The business grew from having one cruise boat to three and from three to five. During the 1982 World’s Fair in Knoxville, Tenn., for which BB Riverboats was granted exclusive rights for riverboat cruises, the company was operating six boats: three in Knoxville and three in the Cincinnati area.

“I know I-75 from Knoxville to Cincinnati with my eyes shut,” Bernstein said. “It was one of the greatest experiences I have ever had to be part of a World’s Fair and meet people from all over.”

After the Betty Blake came vessels like the Mark Twain and Becky Thatcher. In 1999, The Bernstein family bought its flagship vessel, the Belle of Cincinnati. Today, the Belle of Cincinnati and its sister vessel, the River Queen, take an average of 250,000 passengers per year on excursions on the Ohio River from their homeport in Newport, Ky.

Bernstein’s children now make up a third generation involved in the family business. His daughter, Terri Bernstein, is the company president. His son, named Ben after Alan’s father, is vice president of finance.

Alan Bernstein has been married to their mother, Mary Bernstein, for 50 years now. At an age where some people might be thinking about retirement, he said he is “slowing down,” from his pace of 80-90 hours a week 10 years ago to “60 or 70” now.

“That’s not bad for an old guy,” he quipped.

He also continues to give back to the industry and the community.

‘Helping People’

Bernstein joined the Passenger Vessel Association, the national association representing the interests of the U.S. passenger vessel industry, in 1980. In 1988, he served as its president.

He was a co-founder of the region’s Tall Stacks festivals, which took place in the Cincinnati area in 1988, 1992, 1995, 1999, 2003, and 2006.

Bernstein is also a founding member of the Central Ohio River Business Association (CORBA), which was established in November 2011 as a trade association representing local businesses conducting commerce primarily along the Ohio River in the tri-state region of Ohio, Kentucky and Indiana. He served on the steering committee.

He has spent time speaking at various schools, including in Career Day settings. Bernstein said organizers asked him to come because he tended to speak about more than just his trade. Instead, he talked about things like making good first impressions, telling students when applying for jobs to make sure their fingernails were clean, that they didn’t have holes in their clothes or dirt on them, that their hair was combed, that they both looked and smelled good and that they looked a potential employer in the eye.

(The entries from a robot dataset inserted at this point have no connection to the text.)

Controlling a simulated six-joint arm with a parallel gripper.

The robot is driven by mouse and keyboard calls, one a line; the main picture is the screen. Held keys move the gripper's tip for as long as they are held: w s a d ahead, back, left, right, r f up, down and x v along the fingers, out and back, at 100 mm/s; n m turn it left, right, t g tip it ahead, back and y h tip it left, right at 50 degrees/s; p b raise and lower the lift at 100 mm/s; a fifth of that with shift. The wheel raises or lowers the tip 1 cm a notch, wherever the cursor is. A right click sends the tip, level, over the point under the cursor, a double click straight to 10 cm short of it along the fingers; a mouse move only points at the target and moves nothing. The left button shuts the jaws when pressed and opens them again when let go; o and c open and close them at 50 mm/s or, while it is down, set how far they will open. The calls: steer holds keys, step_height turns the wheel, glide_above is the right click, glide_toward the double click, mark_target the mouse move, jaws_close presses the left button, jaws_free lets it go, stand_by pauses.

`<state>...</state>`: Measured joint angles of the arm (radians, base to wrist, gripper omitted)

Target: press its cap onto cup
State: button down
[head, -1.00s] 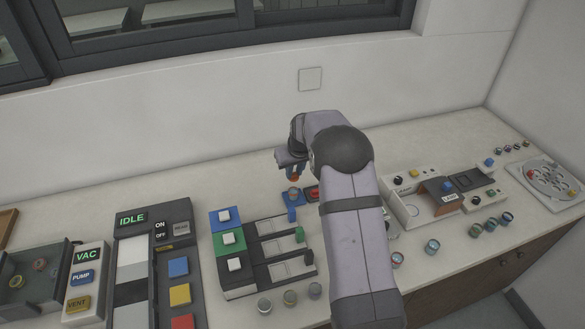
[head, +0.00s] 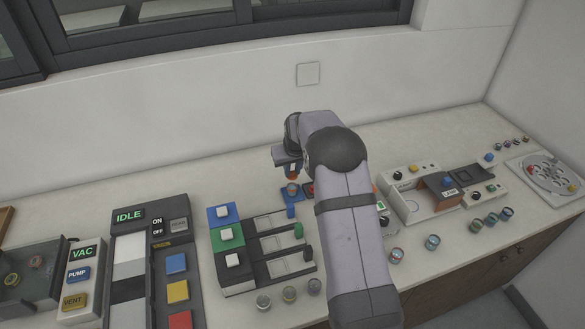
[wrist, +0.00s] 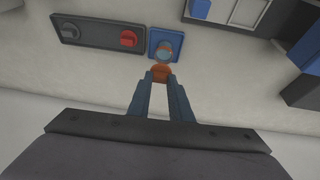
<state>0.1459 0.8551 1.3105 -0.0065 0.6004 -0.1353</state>
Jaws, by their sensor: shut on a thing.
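My gripper (wrist: 158,85) is shut on an orange cap (wrist: 161,72). The cup (wrist: 166,47) is small and clear, with a bluish inside, and sits on a blue square pad (wrist: 152,51). In the head view the cap (head: 293,179) is held by my gripper (head: 291,173) just above the cup (head: 292,189). Whether the cap touches the cup I cannot tell. In the wrist view the cap covers the near edge of the cup.
A dark plate with a red knob (wrist: 127,39) lies beside the blue pad. A slotted block with blue, green and black sections (head: 228,236) stands to the left in the head view. Several small cups (head: 288,294) stand in front of it.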

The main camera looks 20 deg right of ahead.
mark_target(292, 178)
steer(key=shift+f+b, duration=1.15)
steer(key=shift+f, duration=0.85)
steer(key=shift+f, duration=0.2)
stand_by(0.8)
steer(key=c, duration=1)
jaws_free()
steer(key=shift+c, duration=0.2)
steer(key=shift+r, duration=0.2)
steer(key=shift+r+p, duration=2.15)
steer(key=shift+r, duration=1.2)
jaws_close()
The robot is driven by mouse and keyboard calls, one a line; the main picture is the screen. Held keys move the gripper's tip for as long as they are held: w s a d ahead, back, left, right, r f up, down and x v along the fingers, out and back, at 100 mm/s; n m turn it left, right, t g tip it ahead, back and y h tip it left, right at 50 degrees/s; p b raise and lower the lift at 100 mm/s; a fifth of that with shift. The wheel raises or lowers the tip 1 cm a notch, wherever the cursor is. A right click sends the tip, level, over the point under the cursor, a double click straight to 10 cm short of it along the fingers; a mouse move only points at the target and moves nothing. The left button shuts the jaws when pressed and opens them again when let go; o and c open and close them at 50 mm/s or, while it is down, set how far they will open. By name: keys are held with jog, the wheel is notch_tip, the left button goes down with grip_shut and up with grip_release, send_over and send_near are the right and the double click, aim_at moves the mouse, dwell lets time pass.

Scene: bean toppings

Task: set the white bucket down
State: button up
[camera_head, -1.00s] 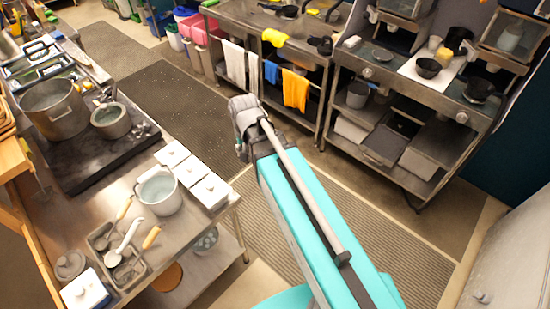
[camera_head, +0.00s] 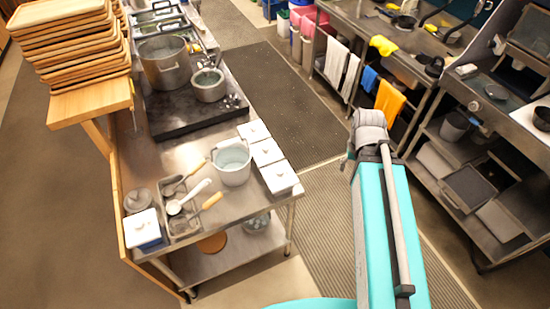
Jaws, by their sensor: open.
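The white bucket (camera_head: 231,166) stands upright on the steel table, its open top facing up. It is beside the row of white lidded containers (camera_head: 266,152) and behind the tray of utensils. My gripper (camera_head: 348,160) is at the far end of my teal arm, well to the right of the bucket and apart from it, over the floor. Only a small grey part of it shows; the wrist hides most of the fingers. It holds nothing that I can see.
A utensil tray (camera_head: 182,212) with ladles and a small white box (camera_head: 142,226) are at the table's near end. A large pot (camera_head: 165,62) and a smaller pot (camera_head: 208,85) stand on a black stove. Wooden trays (camera_head: 70,45) are stacked at left. An aisle separates the table from shelves at right.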

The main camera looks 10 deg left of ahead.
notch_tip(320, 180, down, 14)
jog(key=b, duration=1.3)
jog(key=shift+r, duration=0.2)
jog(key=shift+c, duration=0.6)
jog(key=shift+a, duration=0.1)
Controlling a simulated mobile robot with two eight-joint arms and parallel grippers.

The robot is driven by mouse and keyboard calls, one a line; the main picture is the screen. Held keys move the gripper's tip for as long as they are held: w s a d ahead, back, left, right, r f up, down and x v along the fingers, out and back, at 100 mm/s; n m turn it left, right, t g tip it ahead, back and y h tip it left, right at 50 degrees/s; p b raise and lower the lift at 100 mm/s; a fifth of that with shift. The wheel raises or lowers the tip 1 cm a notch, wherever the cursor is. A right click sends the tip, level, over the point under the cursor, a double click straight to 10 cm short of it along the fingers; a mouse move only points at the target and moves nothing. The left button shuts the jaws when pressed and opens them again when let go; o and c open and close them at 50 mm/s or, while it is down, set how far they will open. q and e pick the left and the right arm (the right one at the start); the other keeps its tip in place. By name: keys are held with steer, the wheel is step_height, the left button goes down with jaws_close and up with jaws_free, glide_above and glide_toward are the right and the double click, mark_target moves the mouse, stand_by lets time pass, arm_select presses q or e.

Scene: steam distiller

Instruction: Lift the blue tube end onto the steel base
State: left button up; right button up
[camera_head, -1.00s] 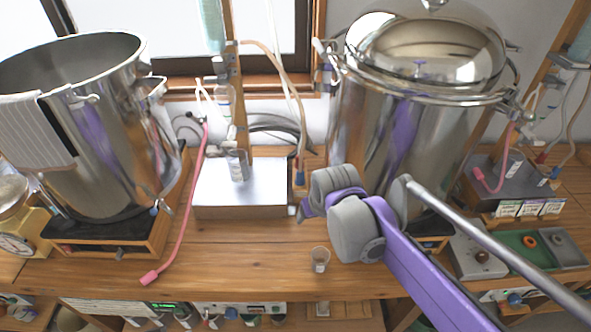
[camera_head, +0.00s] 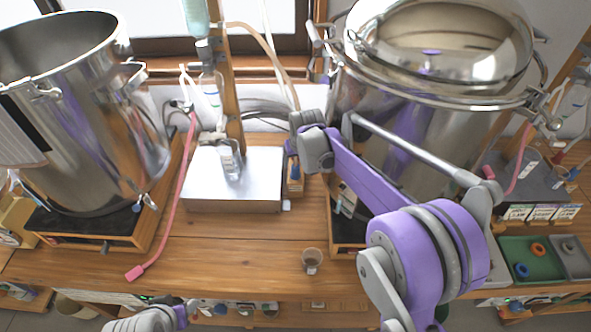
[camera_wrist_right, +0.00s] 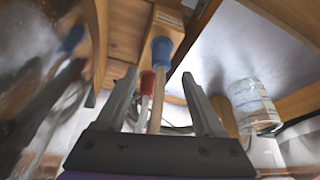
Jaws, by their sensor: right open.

“I can’t tell you how many kids won’t look at you when they talk to you,” he said. “They look off to the side. Those are the things they’re not teaching today, but they need to teach.”

Often, he said, he took a chance on hiring young people who said they wanted to work, but whom other companies may have been hesitant to hire.

“I’m very committed to helping people,” Bernstein said. “My father believed in it. My mother believed in it. Not everybody wants to do stuff like that. I have taken many kids and said you know, if you stick with it, you’re going to become a really good citizen to your community.”

He recalled one young man, to whom he served as mentor for many years. When he came to work for Bernstein, he was living in the housing projects in Covington.

“He retired a few years ago,” Bernstein said. “He retired as vice president of Fidelity Investments.”

Recognitions

Helping the community means reaching out beyond the geographical reaches of the northern Kentucky/Cincinnati region as well.

“The river community isn’t very large,” Bernstein said.

In 2015, Bernstein was named the Port of Louisville Propeller Club’s Maritime Person of the year for his work helping to put on the 100th birthday celebration for the Belle of Louisville. This year, CORBA named him its “friend of the river.”

“Anything having to do with the river, Alan’s in, 100 percent,” CORBA Executive Director Eric Thomas said in presenting Bernstein with the award, calling him a true champion and ambassador.

“I don’t think there is a greater ambassador on the inland river system, particularly for the Ohio River, than Alan Bernstein, and I mean that with all sincerity and whole-heartedly,” Thomas said.

The award recognizes a lifetime achievement in service on the inland rivers of the United States while preserving the cultural significance of the Ohio River as a way of life.

John Groundwater, president of the Passenger Vessel Association, has known Bernstein since coming to the organization in 1994.

“Alan is the consummate riverman,” he said. “Alan has a longstanding love for the passenger vessel industry, and the western rivers, not only for the history of the western rivers but for all whose who operate along the rivers,” Groundwater said.

Bernstein has benefitted the PVA in many ways, he said, including hiring its first regulatory consultant, being involved in the implementation of Coast Guard Subchapter T, which regulates passenger vessels, and in PVA safety initiatives. He also helped widen the scope of membership to add to the organization’s rolls, believing there is strength in numbers, he said.

“Because of his outgoing personality and willingness to share knowledge, Alan has made friends and built relationships within the entire industry, coast to coast,” Groundwater said.

Looking back on his years of service, Bernstein said he wouldn’t change his experience and how he learned for anything.

“I learned everything from the bottom,” he said. “At 18 years old, I fell in love with it. I didn’t know at 18 that I would own boats and operate boats for 50 years, but it was a start.”
He added, “I look back at all the people that I have met over the years that I deal with on a regular basis that are just quality people. People that get into the boat business, it must be a regulation that you have to be a good person to do that. I have learned so much from other operators by either going to their operation or talking to them on the phone or they come here. I really love the fact that I have friends in almost every major city in the United States, and it’s all because of the boat business.”